- **The problem**
Both the line containing "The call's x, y" and the line containing "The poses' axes" are to be reproduced exactly, along with every line between them, and nothing more.

- **Provided data**
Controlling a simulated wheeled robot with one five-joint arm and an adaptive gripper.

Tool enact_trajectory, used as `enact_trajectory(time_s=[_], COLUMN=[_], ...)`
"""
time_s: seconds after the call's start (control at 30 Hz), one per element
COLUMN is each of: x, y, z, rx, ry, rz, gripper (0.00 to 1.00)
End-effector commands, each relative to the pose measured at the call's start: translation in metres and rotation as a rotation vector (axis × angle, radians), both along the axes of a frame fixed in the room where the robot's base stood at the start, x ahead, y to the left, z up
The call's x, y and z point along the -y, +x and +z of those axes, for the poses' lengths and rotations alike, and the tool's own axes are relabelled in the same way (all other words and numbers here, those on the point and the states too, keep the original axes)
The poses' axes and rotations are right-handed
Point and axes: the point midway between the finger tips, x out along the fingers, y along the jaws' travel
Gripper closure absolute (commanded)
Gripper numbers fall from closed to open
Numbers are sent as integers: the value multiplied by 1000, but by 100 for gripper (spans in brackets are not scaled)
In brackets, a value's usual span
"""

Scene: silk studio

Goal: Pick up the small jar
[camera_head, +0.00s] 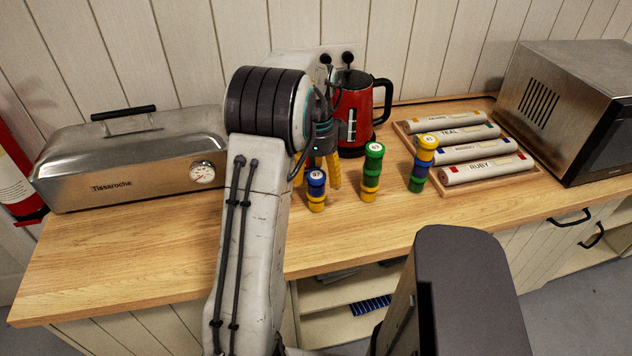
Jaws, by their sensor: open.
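Three jar-like stacks of coloured bands with numbered white tops stand upright on the wooden counter. The shortest, the small jar (316,196), is blue above yellow. A taller green, blue and yellow jar (371,177) stands to its right, and a yellow, blue and green jar (420,170) further right. My gripper (318,178) points down just behind the small jar, its yellow fingers apart on either side of it in the picture. The small jar covers part of the gap between them. A bit of red shows there; I cannot tell what it is. I see no contact.
A red kettle (354,122) stands close behind my gripper. A wooden tray (508,185) with labelled rolls and a microwave (573,108) are to the right. A steel steamer box (120,160) is to the left. The counter's front strip (150,255) is clear.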

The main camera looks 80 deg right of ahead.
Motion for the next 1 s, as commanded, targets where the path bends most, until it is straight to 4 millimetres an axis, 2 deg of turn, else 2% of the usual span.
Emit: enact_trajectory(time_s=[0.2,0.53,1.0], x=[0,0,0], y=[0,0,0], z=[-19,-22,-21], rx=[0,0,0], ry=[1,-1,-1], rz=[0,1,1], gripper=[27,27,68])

- **Result for this exercise**
The call's x, y and z point along the -y, +x and +z of those axes, for the poses' lengths and rotations alike, and the tool's own axes are relabelled in the same way (all other words and numbers here, those on the point and the states too, keep the original axes)
The poses' axes and rotations are right-handed

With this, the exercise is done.